#### Data lines:
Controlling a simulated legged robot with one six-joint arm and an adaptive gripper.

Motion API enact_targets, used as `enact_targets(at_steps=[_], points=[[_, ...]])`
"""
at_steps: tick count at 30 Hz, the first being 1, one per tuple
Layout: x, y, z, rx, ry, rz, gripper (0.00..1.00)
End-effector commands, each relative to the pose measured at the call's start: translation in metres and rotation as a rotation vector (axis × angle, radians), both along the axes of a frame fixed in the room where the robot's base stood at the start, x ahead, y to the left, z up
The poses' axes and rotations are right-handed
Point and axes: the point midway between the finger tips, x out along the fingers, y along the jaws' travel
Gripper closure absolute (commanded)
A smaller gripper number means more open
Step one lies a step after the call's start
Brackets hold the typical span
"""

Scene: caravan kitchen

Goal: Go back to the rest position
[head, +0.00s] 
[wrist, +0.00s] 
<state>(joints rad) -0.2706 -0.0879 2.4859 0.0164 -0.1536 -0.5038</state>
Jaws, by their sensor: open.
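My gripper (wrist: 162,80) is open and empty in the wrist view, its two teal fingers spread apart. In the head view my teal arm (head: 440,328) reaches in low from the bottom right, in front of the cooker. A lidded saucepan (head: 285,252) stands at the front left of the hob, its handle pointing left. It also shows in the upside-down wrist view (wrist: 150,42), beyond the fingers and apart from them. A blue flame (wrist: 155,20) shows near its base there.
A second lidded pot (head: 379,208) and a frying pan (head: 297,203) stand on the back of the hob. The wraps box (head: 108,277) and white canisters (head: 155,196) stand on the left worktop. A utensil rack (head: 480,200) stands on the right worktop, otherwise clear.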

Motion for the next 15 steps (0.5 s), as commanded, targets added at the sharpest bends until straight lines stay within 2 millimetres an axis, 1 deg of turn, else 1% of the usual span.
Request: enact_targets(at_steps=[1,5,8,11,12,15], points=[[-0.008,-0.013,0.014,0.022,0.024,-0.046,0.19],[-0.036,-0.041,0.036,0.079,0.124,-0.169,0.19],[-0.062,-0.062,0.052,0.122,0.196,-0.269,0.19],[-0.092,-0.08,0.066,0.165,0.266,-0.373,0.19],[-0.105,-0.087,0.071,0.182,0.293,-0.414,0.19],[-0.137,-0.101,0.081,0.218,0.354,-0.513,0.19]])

#### Task to carry out:
Extract from the data every line where "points" shows up.

#### Output of the task:
Motion API enact_targets, used as `enact_targets(at_steps=[_], points=[[_, ...]])`
Request: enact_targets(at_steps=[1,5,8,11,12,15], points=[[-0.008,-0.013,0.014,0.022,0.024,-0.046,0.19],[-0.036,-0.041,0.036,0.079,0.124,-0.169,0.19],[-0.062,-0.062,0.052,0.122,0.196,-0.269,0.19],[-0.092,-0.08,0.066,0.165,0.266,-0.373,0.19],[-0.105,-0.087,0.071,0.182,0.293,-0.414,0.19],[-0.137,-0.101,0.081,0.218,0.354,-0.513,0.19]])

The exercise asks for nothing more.